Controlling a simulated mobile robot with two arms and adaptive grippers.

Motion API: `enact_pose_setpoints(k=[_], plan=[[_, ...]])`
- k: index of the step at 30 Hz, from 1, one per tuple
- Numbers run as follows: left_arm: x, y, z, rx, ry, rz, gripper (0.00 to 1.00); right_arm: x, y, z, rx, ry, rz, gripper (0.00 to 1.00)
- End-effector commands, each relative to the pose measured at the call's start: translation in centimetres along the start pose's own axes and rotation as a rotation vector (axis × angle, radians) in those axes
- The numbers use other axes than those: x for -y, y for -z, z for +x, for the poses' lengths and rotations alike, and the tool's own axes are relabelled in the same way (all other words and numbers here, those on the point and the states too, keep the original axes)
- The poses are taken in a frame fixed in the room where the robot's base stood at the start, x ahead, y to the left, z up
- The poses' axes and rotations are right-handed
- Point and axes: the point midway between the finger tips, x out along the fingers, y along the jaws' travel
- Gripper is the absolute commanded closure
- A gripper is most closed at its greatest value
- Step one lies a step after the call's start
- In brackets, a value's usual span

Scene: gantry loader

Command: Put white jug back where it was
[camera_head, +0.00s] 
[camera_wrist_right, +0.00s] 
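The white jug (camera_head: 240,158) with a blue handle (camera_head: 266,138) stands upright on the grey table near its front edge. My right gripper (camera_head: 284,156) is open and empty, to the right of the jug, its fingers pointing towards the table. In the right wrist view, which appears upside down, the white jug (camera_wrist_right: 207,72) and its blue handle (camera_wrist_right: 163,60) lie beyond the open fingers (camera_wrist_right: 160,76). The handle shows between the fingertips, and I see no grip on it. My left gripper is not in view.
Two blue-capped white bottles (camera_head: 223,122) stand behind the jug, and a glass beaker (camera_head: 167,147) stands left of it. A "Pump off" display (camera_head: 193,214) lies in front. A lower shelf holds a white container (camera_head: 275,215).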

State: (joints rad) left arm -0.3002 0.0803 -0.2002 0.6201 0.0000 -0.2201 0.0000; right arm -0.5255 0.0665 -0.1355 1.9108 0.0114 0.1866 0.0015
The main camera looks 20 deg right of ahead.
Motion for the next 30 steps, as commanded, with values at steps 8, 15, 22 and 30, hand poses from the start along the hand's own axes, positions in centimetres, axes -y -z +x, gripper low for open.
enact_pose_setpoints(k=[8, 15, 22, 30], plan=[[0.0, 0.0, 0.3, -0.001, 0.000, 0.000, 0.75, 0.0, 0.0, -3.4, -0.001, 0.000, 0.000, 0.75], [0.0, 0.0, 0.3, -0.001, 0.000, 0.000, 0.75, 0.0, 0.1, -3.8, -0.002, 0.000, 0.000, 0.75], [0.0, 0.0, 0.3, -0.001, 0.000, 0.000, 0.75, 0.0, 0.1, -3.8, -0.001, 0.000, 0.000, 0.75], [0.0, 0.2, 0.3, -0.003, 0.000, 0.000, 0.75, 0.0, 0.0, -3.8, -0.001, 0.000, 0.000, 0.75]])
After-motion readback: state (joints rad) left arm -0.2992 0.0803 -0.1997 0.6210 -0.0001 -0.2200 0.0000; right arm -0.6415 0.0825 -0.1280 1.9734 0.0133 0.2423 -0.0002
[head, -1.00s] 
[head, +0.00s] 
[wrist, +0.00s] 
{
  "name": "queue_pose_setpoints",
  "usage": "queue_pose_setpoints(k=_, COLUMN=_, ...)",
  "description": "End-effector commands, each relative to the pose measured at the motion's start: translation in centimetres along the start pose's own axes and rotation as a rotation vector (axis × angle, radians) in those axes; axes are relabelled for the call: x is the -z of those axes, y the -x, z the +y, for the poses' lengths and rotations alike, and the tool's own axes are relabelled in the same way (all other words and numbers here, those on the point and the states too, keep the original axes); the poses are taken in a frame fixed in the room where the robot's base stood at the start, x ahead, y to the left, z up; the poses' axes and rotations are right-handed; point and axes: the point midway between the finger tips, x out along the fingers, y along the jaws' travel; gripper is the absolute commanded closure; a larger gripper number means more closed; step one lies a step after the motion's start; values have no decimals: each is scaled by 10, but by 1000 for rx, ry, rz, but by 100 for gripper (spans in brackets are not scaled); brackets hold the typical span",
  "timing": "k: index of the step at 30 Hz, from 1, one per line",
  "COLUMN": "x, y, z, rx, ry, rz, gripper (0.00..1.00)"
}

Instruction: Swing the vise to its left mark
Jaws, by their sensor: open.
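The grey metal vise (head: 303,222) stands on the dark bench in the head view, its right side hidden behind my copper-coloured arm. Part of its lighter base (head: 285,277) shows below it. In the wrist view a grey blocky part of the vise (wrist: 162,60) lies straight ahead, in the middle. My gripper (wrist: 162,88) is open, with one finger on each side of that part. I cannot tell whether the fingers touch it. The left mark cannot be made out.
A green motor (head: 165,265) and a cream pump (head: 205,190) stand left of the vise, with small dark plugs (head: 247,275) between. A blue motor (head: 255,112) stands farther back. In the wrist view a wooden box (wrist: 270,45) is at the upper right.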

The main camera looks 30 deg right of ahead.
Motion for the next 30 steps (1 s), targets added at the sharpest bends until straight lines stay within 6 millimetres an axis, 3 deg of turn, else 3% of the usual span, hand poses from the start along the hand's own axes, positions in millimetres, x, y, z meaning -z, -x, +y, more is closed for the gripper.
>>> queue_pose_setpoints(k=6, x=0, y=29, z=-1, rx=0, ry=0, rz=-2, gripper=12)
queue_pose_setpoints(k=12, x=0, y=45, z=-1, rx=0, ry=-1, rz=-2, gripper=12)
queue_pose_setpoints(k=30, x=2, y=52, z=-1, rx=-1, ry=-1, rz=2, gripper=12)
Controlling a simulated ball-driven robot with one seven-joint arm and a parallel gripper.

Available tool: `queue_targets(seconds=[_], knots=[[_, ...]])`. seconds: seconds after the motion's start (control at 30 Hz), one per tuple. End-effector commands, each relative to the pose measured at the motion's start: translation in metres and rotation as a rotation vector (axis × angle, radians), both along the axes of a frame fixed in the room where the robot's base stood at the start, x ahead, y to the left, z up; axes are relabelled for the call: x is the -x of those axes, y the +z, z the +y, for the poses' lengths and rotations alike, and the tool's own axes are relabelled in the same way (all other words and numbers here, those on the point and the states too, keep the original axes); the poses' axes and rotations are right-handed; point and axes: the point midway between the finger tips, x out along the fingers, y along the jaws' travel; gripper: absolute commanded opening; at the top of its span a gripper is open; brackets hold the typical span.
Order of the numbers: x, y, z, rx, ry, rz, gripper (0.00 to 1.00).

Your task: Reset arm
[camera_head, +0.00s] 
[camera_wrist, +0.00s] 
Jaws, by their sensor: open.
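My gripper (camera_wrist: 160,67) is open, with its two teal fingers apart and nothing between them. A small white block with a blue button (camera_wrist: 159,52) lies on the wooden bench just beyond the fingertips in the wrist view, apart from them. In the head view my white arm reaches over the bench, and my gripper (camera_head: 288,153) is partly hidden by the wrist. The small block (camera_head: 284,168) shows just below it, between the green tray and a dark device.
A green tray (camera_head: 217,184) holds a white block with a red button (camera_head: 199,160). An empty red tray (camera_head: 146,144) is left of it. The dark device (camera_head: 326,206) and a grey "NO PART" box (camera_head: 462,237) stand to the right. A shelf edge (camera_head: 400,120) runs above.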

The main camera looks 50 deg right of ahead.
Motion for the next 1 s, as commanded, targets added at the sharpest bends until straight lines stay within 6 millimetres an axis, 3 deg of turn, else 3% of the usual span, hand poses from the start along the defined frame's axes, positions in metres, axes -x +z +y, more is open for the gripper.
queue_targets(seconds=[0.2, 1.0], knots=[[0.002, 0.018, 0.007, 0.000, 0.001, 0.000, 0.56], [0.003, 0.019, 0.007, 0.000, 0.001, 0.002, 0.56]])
——————
TO BE DONE - Retype every entry above, word for word.

ANSWER TO THIS TASK -
Controlling a simulated mobile robot with two arms and adaptive grippers.

Motion API: `enact_pose_setpoints(k=[_], plan=[[_, ...]])`
- k: index of the step at 30 Hz, from 1, one per tuple
- Numbers run as follows: left_arm: x, y, z, rx, ry, rz, gripper (0.00 to 1.00); right_arm: x, y, z, rx, ry, rz, gripper (0.00 to 1.00)
- End-effector commands, each relative to the pose measured at the call's start: translation in centimetres along the start pose's own axes and rotation as a rotation vector (axis × angle, radians) in those axes
- The numbers use other axes than those: x for -y, y for -z, z for +x, for the poses' lengths and rotations alike, and the tool's own axes are relabelled in the same way (all other words and numbers here, those on the point and the states too, keep the original axes)
- The poses are taken in a frame fixed in the room where the robot's base stood at the start, x ahead, y to the left, z up
- The poses' axes and rotations are right-handed
- Point and axes: the point midway between the finger tips, x out along the fingers, y along the jaws' travel
- Gripper is the absolute commanded closure
- A gripper is most closed at its greatest value
- Step one lies a step after the call's start
- In brackets, a value's usual span

Scene: gantry loader

Command: Put white jug back where it was
[camera_head, +0.00s] 
[camera_wrist_right, +0.00s] 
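The white jug (camera_head: 240,158) with a blue handle (camera_head: 266,138) stands upright on the grey table near its front edge. My right gripper (camera_head: 284,156) is open and empty, to the right of the jug, its fingers pointing towards the table. In the right wrist view, which appears upside down, the white jug (camera_wrist_right: 207,72) and its blue handle (camera_wrist_right: 163,60) lie beyond the open fingers (camera_wrist_right: 160,76). The handle shows between the fingertips, and I see no grip on it. My left gripper is not in view.
Two blue-capped white bottles (camera_head: 223,122) stand behind the jug, and a glass beaker (camera_head: 167,147) stands left of it. A "Pump off" display (camera_head: 193,214) lies in front. A lower shelf holds a white container (camera_head: 275,215).

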State: (joints rad) left arm -0.3002 0.0803 -0.2002 0.6201 0.0000 -0.2201 0.0000; right arm -0.5255 0.0665 -0.1355 1.9108 0.0114 0.1866 0.0015
The main camera looks 20 deg right of ahead.
Motion for the next 30 steps, as commanded, with values at steps 8, 15, 22 and 30, hand poses from the start along the hand's own axes, positions in centimetres, axes -y -z +x, gripper low for open.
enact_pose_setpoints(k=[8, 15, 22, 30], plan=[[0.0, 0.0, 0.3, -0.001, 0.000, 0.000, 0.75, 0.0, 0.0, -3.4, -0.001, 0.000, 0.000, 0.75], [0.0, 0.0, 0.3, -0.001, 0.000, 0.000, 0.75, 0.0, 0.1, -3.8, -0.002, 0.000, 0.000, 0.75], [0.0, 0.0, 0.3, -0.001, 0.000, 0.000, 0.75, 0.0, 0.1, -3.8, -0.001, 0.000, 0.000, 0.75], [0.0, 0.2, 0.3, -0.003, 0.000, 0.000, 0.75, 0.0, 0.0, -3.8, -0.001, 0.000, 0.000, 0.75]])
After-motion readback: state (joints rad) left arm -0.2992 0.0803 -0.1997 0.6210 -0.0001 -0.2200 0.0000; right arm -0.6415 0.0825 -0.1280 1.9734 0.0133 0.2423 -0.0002
[head, -1.00s] 
[head, +0.00s] 
[wrist, +0.00s] 
{
  "name": "queue_pose_setpoints",
  "usage": "queue_pose_setpoints(k=_, COLUMN=_, ...)",
  "description": "End-effector commands, each relative to the pose measured at the motion's start: translation in centimetres along the start pose's own axes and rotation as a rotation vector (axis × angle, radians) in those axes; axes are relabelled for the call: x is the -z of those axes, y the -x, z the +y, for the poses' lengths and rotations alike, and the tool's own axes are relabelled in the same way (all other words and numbers here, those on the point and the states too, keep the original axes); the poses are taken in a frame fixed in the room where the robot's base stood at the start, x ahead, y to the left, z up; the poses' axes and rotations are right-handed; point and axes: the point midway between the finger tips, x out along the fingers, y along the jaws' travel; gripper is the absolute commanded closure; a larger gripper number means more closed; step one lies a step after the motion's start; values have no decimals: each is scaled by 10, but by 1000 for rx, ry, rz, but by 100 for gripper (spans in brackets are not scaled); brackets hold the typical span",
  "timing": "k: index of the step at 30 Hz, from 1, one per line",
  "COLUMN": "x, y, z, rx, ry, rz, gripper (0.00..1.00)"
}

Instruction: Swing the vise to its left mark
Jaws, by their sensor: open.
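The grey metal vise (head: 303,222) stands on the dark bench in the head view, its right side hidden behind my copper-coloured arm. Part of its lighter base (head: 285,277) shows below it. In the wrist view a grey blocky part of the vise (wrist: 162,60) lies straight ahead, in the middle. My gripper (wrist: 162,88) is open, with one finger on each side of that part. I cannot tell whether the fingers touch it. The left mark cannot be made out.
A green motor (head: 165,265) and a cream pump (head: 205,190) stand left of the vise, with small dark plugs (head: 247,275) between. A blue motor (head: 255,112) stands farther back. In the wrist view a wooden box (wrist: 270,45) is at the upper right.

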The main camera looks 30 deg right of ahead.
Motion for the next 30 steps (1 s), targets added at the sharpest bends until straight lines stay within 6 millimetres an axis, 3 deg of turn, else 3% of the usual span, hand poses from the start along the hand's own axes, positions in millimetres, x, y, z meaning -z, -x, +y, more is closed for the gripper.
>>> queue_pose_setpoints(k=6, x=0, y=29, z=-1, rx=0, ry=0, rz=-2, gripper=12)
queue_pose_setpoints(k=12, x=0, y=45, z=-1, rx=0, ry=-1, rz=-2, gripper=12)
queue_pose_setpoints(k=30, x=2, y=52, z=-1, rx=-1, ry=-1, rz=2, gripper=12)
Controlling a simulated ball-driven robot with one seven-joint arm and a parallel gripper.

Available tool: `queue_targets(seconds=[_], knots=[[_, ...]])`. seconds: seconds after the motion's start (control at 30 Hz), one per tuple. End-effector commands, each relative to the pose measured at the motion's start: translation in metres and rotation as a rotation vector (axis × angle, radians), both along the axes of a frame fixed in the room where the robot's base stood at the start, x ahead, y to the left, z up; axes are relabelled for the call: x is the -x of those axes, y the +z, z the +y, for the poses' lengths and rotations alike, and the tool's own axes are relabelled in the same way (all other words and numbers here, those on the point and the states too, keep the original axes); the poses' axes and rotations are right-handed; point and axes: the point midway between the finger tips, x out along the fingers, y along the jaws' travel; gripper: absolute commanded opening; at the top of its span a gripper is open; brackets hold the typical span.
Order of the numbers: x, y, z, rx, ry, rz, gripper (0.00 to 1.00).

Your task: Reset arm
[camera_head, +0.00s] 
[camera_wrist, +0.00s] 
Jaws, by their sensor: open.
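My gripper (camera_wrist: 160,67) is open, with its two teal fingers apart and nothing between them. A small white block with a blue button (camera_wrist: 159,52) lies on the wooden bench just beyond the fingertips in the wrist view, apart from them. In the head view my white arm reaches over the bench, and my gripper (camera_head: 288,153) is partly hidden by the wrist. The small block (camera_head: 284,168) shows just below it, between the green tray and a dark device.
A green tray (camera_head: 217,184) holds a white block with a red button (camera_head: 199,160). An empty red tray (camera_head: 146,144) is left of it. The dark device (camera_head: 326,206) and a grey "NO PART" box (camera_head: 462,237) stand to the right. A shelf edge (camera_head: 400,120) runs above.

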The main camera looks 50 deg right of ahead.
Motion for the next 1 s, as commanded, targets added at the sharpest bends until straight lines stay within 6 millimetres an axis, 3 deg of turn, else 3% of the usual span, hand poses from the start along the defined frame's axes, positions in metres, axes -x +z +y, more is open for the gripper.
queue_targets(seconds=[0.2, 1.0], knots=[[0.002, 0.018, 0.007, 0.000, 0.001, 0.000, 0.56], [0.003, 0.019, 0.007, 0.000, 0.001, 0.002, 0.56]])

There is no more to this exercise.